- [Short problem]:
Beginning at the line that contains "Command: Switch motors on", reproduce every line to the end of the material without changing any of them.

______

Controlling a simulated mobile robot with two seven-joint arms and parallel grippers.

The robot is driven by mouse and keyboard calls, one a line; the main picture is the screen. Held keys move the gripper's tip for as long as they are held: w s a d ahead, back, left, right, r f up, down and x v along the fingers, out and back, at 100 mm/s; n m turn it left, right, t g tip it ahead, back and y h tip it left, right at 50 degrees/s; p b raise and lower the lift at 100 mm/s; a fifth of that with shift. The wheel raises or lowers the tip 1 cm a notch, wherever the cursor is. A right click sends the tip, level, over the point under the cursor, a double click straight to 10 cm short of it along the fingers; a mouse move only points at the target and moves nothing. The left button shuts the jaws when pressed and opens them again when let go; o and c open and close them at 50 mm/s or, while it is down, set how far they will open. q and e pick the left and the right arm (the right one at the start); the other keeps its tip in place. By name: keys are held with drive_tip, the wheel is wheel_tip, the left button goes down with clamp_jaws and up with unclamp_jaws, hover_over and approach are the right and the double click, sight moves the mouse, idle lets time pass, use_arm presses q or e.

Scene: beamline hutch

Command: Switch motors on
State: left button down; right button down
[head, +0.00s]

______

- [Output]:
Command: Switch motors on
State: left button down; right button down
[head, +0.00s]

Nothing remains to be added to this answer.